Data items

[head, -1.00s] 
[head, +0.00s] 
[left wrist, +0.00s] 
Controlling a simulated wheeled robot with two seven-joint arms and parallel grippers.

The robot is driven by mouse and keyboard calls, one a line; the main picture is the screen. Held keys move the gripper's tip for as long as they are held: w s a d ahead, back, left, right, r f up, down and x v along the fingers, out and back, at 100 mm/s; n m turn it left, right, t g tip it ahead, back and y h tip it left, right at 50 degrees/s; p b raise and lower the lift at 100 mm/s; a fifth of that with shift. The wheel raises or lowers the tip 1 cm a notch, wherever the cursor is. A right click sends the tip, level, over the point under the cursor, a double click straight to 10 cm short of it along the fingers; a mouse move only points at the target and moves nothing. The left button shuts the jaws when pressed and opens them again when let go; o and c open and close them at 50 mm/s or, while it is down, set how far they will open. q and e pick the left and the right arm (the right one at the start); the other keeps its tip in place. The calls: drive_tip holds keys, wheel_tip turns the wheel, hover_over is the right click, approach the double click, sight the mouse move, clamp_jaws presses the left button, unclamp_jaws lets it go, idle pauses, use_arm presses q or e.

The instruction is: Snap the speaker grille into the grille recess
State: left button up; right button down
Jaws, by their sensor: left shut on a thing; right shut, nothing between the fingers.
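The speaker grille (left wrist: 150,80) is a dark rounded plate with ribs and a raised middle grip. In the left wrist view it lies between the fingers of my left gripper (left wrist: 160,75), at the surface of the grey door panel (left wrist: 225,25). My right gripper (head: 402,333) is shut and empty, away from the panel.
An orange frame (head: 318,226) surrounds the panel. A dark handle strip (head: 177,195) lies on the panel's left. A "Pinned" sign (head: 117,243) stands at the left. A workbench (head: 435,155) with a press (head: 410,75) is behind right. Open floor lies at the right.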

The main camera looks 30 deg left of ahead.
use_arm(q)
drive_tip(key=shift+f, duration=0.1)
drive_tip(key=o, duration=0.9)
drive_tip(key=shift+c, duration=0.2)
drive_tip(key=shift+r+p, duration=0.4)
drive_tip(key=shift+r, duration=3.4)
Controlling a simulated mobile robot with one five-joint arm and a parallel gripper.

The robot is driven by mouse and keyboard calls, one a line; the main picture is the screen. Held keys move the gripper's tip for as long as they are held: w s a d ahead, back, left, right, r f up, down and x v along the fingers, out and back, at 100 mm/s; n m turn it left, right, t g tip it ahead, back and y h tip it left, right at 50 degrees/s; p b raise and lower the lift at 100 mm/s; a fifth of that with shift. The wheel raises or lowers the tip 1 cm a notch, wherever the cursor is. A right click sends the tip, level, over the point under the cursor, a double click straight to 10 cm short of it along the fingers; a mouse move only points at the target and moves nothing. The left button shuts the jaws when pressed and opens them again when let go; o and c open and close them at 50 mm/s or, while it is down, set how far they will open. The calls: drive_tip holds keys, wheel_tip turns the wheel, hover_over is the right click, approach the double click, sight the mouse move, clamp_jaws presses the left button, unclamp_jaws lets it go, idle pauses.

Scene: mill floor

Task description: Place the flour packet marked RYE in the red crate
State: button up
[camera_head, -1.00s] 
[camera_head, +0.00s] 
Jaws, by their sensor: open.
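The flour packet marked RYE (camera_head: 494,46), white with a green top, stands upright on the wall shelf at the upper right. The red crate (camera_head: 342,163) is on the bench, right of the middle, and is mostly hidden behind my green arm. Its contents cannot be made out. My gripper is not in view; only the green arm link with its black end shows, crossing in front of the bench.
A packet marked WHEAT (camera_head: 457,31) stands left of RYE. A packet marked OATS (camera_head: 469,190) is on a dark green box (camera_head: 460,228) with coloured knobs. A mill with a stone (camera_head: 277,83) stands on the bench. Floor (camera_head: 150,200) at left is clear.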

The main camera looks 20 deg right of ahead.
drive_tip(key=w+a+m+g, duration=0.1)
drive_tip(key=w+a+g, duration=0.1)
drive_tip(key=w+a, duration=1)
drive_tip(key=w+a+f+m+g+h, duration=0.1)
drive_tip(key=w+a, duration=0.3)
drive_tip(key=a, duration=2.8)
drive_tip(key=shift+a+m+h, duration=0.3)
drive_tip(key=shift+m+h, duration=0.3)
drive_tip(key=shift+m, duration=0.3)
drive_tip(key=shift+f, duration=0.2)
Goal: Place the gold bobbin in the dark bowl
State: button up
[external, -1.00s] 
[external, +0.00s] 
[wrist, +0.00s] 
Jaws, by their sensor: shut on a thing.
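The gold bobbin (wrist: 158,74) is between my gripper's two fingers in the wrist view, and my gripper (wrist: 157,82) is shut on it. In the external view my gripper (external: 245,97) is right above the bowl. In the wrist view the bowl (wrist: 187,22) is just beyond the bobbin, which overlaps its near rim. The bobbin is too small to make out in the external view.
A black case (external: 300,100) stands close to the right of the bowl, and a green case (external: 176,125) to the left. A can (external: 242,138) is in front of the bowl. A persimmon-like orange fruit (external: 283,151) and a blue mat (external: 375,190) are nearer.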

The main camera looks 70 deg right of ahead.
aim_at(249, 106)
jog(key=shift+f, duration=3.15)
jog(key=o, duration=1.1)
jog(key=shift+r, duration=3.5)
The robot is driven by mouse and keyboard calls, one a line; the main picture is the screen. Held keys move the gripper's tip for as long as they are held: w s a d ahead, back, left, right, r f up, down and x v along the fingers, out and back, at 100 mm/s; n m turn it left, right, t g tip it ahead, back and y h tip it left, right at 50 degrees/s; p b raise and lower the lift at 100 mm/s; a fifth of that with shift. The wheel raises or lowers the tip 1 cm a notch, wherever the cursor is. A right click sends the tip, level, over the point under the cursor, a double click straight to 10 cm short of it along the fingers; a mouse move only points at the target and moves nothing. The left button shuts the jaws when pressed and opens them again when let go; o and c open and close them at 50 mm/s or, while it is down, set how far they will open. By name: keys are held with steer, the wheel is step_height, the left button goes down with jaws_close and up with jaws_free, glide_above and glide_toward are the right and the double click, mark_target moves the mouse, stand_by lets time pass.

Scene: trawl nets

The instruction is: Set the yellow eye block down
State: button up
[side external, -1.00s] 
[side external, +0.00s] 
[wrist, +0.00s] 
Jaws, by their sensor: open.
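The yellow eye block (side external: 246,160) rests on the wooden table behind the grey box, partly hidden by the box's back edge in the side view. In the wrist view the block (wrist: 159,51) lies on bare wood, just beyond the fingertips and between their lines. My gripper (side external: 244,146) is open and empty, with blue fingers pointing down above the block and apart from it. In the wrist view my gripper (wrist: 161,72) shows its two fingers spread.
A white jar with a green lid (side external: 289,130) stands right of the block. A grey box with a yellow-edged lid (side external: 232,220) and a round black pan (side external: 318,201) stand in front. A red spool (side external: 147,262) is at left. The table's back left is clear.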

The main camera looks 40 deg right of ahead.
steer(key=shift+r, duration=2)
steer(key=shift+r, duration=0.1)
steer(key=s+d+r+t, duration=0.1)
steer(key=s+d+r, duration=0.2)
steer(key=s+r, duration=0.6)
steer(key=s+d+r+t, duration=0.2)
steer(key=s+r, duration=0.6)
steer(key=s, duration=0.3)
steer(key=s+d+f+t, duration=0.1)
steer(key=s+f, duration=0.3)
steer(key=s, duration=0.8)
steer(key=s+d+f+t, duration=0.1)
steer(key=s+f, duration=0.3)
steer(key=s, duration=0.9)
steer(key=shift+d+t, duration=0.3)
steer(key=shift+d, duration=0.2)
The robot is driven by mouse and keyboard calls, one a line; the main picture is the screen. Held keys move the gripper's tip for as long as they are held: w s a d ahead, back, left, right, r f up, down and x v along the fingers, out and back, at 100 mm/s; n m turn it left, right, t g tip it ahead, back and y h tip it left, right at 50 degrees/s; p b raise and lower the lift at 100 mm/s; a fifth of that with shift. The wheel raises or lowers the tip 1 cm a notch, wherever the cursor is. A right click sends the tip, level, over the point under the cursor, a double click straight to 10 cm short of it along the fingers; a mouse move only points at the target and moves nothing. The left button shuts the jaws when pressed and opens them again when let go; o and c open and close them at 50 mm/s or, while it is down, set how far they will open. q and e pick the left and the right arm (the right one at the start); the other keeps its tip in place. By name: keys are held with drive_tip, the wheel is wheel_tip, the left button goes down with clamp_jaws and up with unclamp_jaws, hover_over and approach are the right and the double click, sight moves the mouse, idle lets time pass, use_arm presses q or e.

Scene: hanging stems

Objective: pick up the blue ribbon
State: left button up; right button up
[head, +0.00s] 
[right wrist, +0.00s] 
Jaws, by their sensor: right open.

- _Written request_
Repeat verbatim the opening run of entries, ending with the line that contains "Controlling a simulated wheeled".

- _Reply to the task_
[head, -1.00s] 
[head, +0.00s] 
[left wrist, +0.00s] 
Controlling a simulated wheeled robot with two seven-joint arms and parallel grippers.

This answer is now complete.